** BEGIN Data shown **

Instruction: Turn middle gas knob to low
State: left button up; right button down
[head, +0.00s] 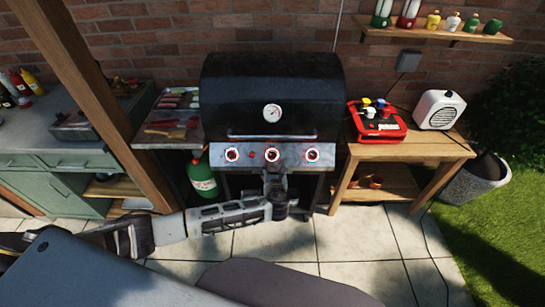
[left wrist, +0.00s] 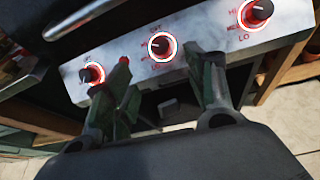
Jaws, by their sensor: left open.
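The middle gas knob (head: 271,154) is on the steel front panel of the black grill (head: 270,95), between the left knob (head: 232,155) and the right knob (head: 313,155). Each has a red-lit ring. In the left wrist view the middle knob (left wrist: 160,46) is black, with small marks around its ring; its exact setting is too small to read. My left gripper (head: 274,172) is just below and in front of the middle knob. In the left wrist view its open fingers (left wrist: 158,65) point at the panel, one to each side below the knob, with nothing between them. My right gripper is not in view.
A wooden side table (head: 410,150) with a red device (head: 377,122) and white speaker (head: 440,110) stands right of the grill. A side shelf (head: 170,120) and a green gas bottle (head: 202,175) are at its left. A wooden post (head: 95,90) rises at the left.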

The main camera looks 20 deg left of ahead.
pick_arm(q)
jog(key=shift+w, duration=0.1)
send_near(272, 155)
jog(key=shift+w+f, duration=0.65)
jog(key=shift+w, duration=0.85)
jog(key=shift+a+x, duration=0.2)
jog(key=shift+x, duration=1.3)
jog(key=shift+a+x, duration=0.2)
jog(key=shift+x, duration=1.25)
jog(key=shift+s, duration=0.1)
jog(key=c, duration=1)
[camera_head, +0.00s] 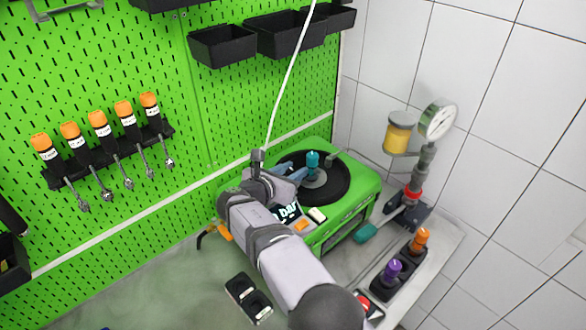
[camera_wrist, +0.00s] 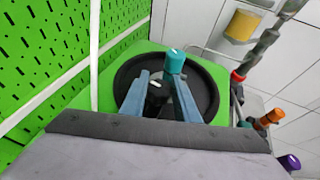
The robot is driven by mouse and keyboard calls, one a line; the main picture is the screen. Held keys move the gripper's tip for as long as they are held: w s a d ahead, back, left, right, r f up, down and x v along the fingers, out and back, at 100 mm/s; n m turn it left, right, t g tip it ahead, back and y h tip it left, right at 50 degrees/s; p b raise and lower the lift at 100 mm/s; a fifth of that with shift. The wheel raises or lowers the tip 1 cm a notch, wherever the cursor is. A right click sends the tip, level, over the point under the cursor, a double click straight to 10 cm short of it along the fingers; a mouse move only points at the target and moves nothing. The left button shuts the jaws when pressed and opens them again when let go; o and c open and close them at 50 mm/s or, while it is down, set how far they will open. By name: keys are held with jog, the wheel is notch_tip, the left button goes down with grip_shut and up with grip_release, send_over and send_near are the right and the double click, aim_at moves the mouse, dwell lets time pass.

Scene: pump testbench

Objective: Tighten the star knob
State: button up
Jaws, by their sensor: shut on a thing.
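My gripper (camera_wrist: 161,78) has two blue-grey fingers reaching over the black round plate (camera_wrist: 207,82) on top of the green machine. It is shut on a small dark part with a light mark, which looks like the star knob (camera_wrist: 155,92). The fingers hide much of it, and its arms cannot be made out. A teal cylinder (camera_wrist: 175,62) stands upright just beyond the right fingertip; it also shows in the head view (camera_head: 312,160). In the head view my gripper (camera_head: 298,168) comes in from the left, low over the plate, and the knob cannot be made out.
A pressure gauge (camera_head: 438,122) and a yellow cup (camera_head: 398,133) stand on a post to the right. A purple plug (camera_head: 391,272) and an orange plug (camera_head: 419,240) stand in a black holder at the lower right. The green pegboard (camera_head: 235,110) is close behind the machine.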

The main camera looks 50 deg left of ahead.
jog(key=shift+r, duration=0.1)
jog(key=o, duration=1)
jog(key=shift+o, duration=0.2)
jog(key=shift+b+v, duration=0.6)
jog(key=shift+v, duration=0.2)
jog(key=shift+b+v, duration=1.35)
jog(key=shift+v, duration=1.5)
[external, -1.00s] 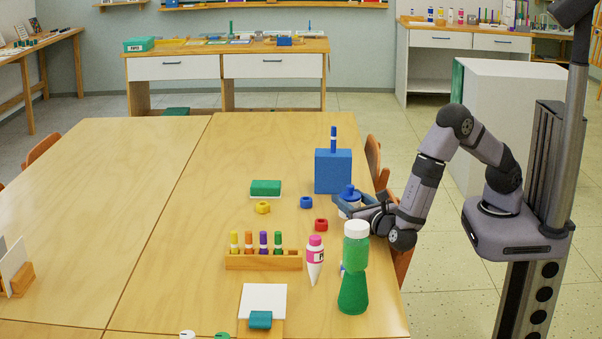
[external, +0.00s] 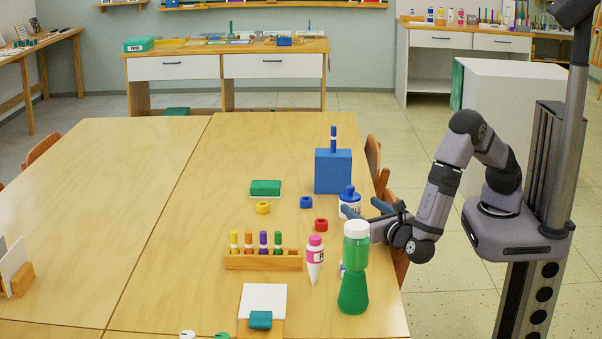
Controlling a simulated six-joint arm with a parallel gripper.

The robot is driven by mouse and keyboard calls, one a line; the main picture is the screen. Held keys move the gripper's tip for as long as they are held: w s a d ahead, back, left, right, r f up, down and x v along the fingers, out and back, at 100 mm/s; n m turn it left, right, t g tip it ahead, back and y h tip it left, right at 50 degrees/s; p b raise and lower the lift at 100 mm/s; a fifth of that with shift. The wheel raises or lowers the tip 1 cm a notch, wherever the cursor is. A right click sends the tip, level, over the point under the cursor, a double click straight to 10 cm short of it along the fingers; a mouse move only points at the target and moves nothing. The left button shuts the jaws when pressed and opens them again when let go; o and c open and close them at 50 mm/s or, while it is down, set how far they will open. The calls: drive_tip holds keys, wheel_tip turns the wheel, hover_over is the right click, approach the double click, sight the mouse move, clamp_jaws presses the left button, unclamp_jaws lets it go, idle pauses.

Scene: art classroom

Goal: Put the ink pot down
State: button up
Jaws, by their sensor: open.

** END Data shown **

Make an exact copy of the data, leaving its pictures out.

Instruction: Turn middle gas knob to low
State: left button up; right button down
[head, +0.00s] 
[left wrist, +0.00s] 
Jaws, by their sensor: left open.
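The middle gas knob (head: 271,154) is on the steel front panel of the black grill (head: 270,95), between the left knob (head: 232,155) and the right knob (head: 313,155). Each has a red-lit ring. In the left wrist view the middle knob (left wrist: 160,46) is black, with small marks around its ring; its exact setting is too small to read. My left gripper (head: 274,172) is just below and in front of the middle knob. In the left wrist view its open fingers (left wrist: 158,65) point at the panel, one to each side below the knob, with nothing between them. My right gripper is not in view.
A wooden side table (head: 410,150) with a red device (head: 377,122) and white speaker (head: 440,110) stands right of the grill. A side shelf (head: 170,120) and a green gas bottle (head: 202,175) are at its left. A wooden post (head: 95,90) rises at the left.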

The main camera looks 20 deg left of ahead.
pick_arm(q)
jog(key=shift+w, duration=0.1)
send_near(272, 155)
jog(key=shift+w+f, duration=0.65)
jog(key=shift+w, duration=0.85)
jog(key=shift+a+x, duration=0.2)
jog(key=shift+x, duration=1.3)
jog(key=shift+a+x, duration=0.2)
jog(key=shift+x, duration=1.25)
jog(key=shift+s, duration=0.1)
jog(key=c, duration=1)
[camera_head, +0.00s] 
[camera_wrist, +0.00s] 
The robot is driven by mouse and keyboard calls, one a line; the main picture is the screen. Held keys move the gripper's tip for as long as they are held: w s a d ahead, back, left, right, r f up, down and x v along the fingers, out and back, at 100 mm/s; n m turn it left, right, t g tip it ahead, back and y h tip it left, right at 50 degrees/s; p b raise and lower the lift at 100 mm/s; a fifth of that with shift. The wheel raises or lowers the tip 1 cm a notch, wherever the cursor is. A right click sends the tip, level, over the point under the cursor, a double click straight to 10 cm short of it along the fingers; a mouse move only points at the target and moves nothing. The left button shuts the jaws when pressed and opens them again when let go; o and c open and close them at 50 mm/s or, while it is down, set how far they will open. By name: keys are held with jog, the wheel is notch_tip, the left button goes down with grip_shut and up with grip_release, send_over and send_near are the right and the double click, aim_at moves the mouse, dwell lets time pass.

Scene: pump testbench

Objective: Tighten the star knob
State: button up
Jaws, by their sensor: shut on a thing.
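My gripper (camera_wrist: 161,78) has two blue-grey fingers reaching over the black round plate (camera_wrist: 207,82) on top of the green machine. It is shut on a small dark part with a light mark, which looks like the star knob (camera_wrist: 155,92). The fingers hide much of it, and its arms cannot be made out. A teal cylinder (camera_wrist: 175,62) stands upright just beyond the right fingertip; it also shows in the head view (camera_head: 312,160). In the head view my gripper (camera_head: 298,168) comes in from the left, low over the plate, and the knob cannot be made out.
A pressure gauge (camera_head: 438,122) and a yellow cup (camera_head: 398,133) stand on a post to the right. A purple plug (camera_head: 391,272) and an orange plug (camera_head: 419,240) stand in a black holder at the lower right. The green pegboard (camera_head: 235,110) is close behind the machine.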

The main camera looks 50 deg left of ahead.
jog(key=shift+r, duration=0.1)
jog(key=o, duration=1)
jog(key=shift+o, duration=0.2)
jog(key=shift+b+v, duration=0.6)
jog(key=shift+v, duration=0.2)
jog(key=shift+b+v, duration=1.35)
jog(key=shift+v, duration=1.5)
[external, -1.00s] 
[external, +0.00s] 
Controlling a simulated six-joint arm with a parallel gripper.

The robot is driven by mouse and keyboard calls, one a line; the main picture is the screen. Held keys move the gripper's tip for as long as they are held: w s a d ahead, back, left, right, r f up, down and x v along the fingers, out and back, at 100 mm/s; n m turn it left, right, t g tip it ahead, back and y h tip it left, right at 50 degrees/s; p b raise and lower the lift at 100 mm/s; a fifth of that with shift. The wheel raises or lowers the tip 1 cm a notch, wherever the cursor is. A right click sends the tip, level, over the point under the cursor, a double click straight to 10 cm short of it along the fingers; a mouse move only points at the target and moves nothing. The left button shuts the jaws when pressed and opens them again when let go; o and c open and close them at 50 mm/s or, while it is down, set how far they will open. The calls: drive_tip holds keys, wheel_tip turns the wheel, hover_over is the right click, approach the double click, sight the mouse move, clamp_jaws presses the left button, unclamp_jaws lets it go, idle pauses.

Scene: art classroom

Goal: Put the ink pot down
State: button up
Jaws, by their sensor: open.

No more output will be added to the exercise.